As Rhode Island religious and peace groups organize for a September 25 anti-war demonstration, Americans who came to this country to avoid foreign wars have mixed feelings about President George W. Bush's call for an attack on Iraq.

The Rhode Island State Council of Churches, the American Muslim Dawah Association, the American Friends Service Committee, the Rhode Island Peace Mission, the Green Party of Rhode Island, and other groups have scheduled the rally for next Wednesday (September 25) at 5:30 p.m. at the State House.

"Going to war with Iraq is not going to serve any good purpose," says Greg Gerritt, one of the event's organizers and the Green candidate for mayor in Providence. "The beacon of democracy should not be starting a war based on a rumor [that Iraq is developing nuclear weapons]." There will be civilian casualties, Gerritt warns, and a US attack may increase violence in Palestine and other parts of the Arab world.

A war would also divert tax money from human needs, according to Rhode Island Peace Action. Using Senate Foreign Relations Committee estimates that a war may cost as much as $100 billion, the peace group calculates Rhode Island's share, if the US doesn't convince other nations to share the cost, at $276 million.

Past wars and civil strife have caused waves of new immigrants to settle here. Siwani, an ethnic Kurd who left Turkey due to the repression that followed the 1980 military coup, supports a war with Iraq as the only way to bring democracy and free speech to Iraq and its sizable Kurdish population. Declining to give his last name for fears of retaliation against relatives who remain in Turkey, he calls the proposed attack, "The action for Iraq, not against Iraq."
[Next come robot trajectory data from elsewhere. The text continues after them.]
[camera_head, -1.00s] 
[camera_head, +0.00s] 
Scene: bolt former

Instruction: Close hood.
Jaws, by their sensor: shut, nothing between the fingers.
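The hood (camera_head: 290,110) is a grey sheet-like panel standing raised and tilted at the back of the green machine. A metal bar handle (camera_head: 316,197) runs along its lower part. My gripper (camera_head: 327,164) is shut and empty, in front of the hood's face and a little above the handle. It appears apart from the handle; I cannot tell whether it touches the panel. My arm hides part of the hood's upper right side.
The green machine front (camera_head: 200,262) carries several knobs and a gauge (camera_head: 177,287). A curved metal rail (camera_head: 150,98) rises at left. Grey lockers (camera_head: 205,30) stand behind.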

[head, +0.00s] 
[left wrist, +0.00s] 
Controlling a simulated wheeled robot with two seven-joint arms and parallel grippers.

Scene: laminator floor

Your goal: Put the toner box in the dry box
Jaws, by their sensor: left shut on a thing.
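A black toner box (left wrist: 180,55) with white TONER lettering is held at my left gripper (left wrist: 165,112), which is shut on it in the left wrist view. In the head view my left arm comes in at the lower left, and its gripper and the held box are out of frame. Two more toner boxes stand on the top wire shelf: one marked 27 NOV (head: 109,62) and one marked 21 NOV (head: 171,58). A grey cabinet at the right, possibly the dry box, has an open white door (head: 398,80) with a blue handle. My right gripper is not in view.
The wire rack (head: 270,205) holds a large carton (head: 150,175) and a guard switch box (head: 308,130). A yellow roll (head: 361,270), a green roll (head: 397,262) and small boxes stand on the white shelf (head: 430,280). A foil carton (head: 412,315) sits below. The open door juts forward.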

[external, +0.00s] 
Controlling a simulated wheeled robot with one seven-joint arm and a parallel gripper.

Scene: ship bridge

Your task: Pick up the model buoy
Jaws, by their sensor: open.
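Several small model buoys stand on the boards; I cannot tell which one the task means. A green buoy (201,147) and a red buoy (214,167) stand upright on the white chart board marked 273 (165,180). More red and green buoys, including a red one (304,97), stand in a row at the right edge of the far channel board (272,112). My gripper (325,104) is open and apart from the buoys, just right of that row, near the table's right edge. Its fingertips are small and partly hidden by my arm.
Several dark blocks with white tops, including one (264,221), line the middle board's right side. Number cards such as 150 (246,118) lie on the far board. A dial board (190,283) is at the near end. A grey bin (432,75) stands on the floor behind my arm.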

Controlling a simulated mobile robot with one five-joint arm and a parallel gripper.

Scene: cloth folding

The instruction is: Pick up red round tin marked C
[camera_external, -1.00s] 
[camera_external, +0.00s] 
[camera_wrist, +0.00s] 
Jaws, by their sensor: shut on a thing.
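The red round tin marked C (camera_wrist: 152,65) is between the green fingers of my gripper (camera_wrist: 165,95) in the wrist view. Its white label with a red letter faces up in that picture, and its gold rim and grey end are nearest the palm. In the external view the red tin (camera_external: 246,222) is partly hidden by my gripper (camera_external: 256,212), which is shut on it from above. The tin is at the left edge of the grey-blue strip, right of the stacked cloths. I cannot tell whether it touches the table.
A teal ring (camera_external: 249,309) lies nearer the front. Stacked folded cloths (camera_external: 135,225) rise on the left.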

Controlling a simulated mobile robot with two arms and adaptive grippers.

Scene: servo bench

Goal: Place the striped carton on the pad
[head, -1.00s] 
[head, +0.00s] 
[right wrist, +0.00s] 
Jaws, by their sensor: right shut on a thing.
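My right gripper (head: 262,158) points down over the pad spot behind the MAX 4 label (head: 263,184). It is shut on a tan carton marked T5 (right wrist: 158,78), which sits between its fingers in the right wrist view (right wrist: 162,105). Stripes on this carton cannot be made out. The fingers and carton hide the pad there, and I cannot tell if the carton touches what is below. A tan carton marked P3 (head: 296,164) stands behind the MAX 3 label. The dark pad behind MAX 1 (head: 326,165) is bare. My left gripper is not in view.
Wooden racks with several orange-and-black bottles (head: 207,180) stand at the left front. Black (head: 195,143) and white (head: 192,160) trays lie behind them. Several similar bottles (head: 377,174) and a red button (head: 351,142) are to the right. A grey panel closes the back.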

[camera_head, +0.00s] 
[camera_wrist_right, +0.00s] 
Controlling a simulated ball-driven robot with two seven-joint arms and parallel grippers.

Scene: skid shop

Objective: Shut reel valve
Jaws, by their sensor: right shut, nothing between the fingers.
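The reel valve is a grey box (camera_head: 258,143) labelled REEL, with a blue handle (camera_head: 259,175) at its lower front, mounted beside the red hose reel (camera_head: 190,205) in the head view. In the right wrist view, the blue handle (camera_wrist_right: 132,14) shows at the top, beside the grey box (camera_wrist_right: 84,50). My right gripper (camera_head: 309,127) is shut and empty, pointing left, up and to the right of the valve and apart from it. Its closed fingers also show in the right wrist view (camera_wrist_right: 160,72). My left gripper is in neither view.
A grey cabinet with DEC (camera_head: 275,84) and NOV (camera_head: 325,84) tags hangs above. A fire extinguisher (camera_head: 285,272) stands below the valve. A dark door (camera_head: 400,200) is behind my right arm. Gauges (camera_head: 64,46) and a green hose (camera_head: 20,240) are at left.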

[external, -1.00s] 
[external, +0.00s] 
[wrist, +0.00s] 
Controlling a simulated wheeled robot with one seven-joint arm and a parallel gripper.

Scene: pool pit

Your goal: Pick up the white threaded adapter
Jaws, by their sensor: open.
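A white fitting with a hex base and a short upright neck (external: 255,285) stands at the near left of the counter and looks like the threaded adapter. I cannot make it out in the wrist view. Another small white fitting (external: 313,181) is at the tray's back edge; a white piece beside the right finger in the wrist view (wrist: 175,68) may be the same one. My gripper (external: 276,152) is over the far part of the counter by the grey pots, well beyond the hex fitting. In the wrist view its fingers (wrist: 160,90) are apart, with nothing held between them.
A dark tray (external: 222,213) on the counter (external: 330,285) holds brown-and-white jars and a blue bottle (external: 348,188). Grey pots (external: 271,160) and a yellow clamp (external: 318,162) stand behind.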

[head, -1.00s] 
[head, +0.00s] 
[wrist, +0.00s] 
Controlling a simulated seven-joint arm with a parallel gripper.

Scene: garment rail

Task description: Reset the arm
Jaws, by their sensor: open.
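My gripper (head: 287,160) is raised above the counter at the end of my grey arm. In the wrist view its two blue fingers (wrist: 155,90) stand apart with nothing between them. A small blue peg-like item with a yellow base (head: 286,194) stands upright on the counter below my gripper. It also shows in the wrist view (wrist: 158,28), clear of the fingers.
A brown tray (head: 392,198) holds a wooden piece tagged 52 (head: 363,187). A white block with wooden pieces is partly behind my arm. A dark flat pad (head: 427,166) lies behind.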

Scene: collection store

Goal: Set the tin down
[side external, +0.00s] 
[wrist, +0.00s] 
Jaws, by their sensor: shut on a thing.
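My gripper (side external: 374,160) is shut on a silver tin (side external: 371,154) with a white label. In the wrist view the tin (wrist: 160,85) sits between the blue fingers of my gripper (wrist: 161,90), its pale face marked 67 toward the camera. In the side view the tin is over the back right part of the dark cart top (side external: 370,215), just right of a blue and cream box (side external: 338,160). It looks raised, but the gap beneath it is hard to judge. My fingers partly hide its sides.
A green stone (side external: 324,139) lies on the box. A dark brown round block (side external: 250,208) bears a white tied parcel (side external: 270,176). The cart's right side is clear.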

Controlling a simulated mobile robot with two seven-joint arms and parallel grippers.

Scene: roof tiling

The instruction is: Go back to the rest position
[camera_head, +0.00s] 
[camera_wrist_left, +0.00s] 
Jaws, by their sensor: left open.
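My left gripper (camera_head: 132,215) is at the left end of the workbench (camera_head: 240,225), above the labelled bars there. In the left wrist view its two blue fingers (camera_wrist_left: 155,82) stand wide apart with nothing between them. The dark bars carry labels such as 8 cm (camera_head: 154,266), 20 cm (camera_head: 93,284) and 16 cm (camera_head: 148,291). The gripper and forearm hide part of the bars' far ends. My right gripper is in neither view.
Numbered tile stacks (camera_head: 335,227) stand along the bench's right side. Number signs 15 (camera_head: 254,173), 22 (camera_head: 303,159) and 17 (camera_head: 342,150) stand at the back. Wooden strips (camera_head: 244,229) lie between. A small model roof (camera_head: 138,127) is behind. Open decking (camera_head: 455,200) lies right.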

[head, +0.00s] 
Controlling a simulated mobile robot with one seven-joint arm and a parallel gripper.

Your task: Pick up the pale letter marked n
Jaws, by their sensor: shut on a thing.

Although Saddam Hussein used poisonous gas on the minority Kurdish population during the Gulf War, Siwanti thinks a new war is worth the risk, especially if the Kurds have US-supplied gas masks.

Saah N'Tow, a leader of the Rhode Island Liberian community, disagrees. "I don't think war can solve any problems," he says. "It's simply the leaders trying to satisfy [their] egos." A war also sets the US up "for the disrespect, the hate from the rest of the world," says N'Tow, who fled Liberia in 1980 as civil war approached the capital of Monrovia. War will hurt Iraqi children, divide families, and weaken free speech, warns N'Tow. The US should work through the United Nations to solve problems, he suggests.

Joseph Le, executive director of the Socio Economic Center for Southeast Asians, takes a middle position, saying war should be a last resort. A low-ranking South Vietnamese military officer during the Vietnam War, Le came to the US in 1981. Before Iraq is attacked, Le cautions, the evidence must be clear that it is a threat. And once a war begins, military commanders, not politicians, should make battle decisions, he argues, adding, "Not like Vietnam, where many people died for nothing."